Robot episode records:
--

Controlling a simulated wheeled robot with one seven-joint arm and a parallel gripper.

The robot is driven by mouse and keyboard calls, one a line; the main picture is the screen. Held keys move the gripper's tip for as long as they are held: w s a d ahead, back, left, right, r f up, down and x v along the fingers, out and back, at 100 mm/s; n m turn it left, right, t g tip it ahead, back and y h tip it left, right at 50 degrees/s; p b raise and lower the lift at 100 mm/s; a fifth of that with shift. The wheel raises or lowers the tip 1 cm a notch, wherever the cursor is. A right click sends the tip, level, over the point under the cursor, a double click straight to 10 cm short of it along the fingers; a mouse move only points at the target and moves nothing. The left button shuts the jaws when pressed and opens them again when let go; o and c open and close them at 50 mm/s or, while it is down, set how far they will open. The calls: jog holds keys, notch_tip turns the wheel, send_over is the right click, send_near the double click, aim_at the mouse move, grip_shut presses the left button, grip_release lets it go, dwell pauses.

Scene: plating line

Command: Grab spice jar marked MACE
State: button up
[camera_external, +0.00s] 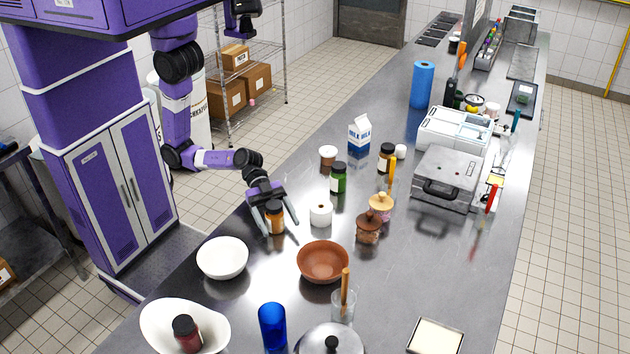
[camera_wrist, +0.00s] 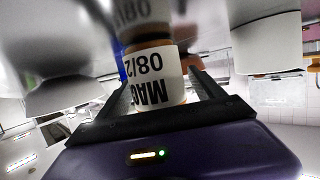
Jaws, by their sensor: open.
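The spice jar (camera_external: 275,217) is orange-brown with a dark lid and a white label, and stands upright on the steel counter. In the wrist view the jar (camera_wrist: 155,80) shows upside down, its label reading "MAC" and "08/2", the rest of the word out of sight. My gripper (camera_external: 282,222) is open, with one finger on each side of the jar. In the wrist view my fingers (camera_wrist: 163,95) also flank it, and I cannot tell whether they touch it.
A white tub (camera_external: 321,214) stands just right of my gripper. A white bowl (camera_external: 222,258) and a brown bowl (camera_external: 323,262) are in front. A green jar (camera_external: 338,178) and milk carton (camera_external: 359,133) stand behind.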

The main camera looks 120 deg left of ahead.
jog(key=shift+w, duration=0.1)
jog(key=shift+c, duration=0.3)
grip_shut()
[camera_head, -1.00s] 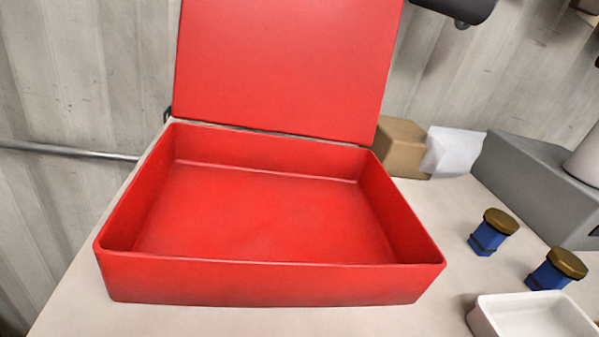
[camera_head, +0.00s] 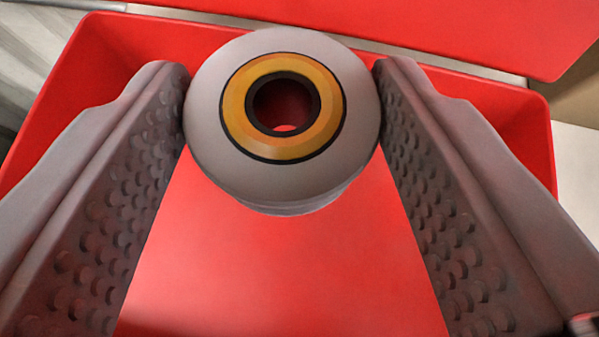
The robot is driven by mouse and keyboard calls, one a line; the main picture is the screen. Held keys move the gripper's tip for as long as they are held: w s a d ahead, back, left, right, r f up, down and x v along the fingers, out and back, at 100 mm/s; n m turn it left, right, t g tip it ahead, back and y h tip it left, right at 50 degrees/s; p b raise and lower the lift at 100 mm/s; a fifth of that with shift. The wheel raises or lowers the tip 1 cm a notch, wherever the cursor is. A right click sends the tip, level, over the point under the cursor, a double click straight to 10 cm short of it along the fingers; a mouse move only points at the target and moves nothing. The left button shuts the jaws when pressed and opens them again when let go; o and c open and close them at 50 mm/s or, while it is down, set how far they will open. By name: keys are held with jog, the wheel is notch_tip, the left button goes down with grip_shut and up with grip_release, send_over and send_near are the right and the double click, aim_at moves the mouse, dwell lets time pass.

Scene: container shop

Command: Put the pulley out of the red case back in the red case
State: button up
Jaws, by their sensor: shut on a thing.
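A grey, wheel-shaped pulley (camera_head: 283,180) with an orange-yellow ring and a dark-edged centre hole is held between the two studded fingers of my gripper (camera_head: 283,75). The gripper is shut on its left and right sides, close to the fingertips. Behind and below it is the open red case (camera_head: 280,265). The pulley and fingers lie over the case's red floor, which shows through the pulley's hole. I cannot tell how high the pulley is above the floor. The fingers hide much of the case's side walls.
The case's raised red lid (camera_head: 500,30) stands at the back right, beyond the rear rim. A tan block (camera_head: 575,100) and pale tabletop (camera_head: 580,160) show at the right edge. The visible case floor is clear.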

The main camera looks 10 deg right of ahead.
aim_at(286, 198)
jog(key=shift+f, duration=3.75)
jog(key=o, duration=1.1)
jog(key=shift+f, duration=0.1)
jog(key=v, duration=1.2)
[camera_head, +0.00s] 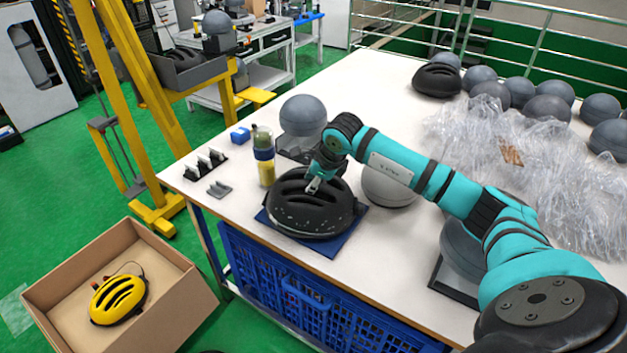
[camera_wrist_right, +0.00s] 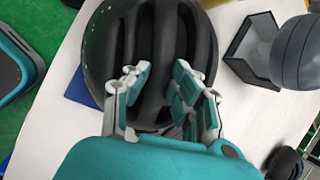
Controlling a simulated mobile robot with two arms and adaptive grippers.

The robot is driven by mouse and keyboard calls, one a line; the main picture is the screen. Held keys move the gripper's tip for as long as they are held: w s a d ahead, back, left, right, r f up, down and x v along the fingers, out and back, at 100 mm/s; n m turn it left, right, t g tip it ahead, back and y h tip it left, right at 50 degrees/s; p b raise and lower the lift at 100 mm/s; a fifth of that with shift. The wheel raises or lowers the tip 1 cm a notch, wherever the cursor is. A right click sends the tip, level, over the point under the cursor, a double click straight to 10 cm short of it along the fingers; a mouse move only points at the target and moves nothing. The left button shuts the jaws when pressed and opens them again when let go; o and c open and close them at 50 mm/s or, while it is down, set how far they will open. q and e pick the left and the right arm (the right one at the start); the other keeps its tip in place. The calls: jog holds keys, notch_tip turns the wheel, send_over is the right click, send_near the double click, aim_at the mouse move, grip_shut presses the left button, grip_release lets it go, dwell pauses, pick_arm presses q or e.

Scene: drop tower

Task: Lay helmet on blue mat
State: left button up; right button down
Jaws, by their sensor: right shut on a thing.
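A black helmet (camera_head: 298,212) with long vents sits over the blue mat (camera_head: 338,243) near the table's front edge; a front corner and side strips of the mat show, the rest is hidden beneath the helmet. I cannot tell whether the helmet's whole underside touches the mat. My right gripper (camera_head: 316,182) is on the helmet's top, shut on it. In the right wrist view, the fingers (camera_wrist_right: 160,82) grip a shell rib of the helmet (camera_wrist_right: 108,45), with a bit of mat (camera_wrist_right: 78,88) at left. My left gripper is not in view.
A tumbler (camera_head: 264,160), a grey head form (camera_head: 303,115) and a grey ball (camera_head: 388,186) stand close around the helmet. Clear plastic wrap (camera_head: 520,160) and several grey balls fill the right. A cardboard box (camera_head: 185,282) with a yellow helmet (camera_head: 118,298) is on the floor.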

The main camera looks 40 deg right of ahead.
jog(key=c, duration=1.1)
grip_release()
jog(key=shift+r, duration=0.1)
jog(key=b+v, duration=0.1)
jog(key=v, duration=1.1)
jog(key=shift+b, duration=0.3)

--

Challenge: Some lines of the data may hold the word "Command". Say how many do, with nothing else.

Task output: 2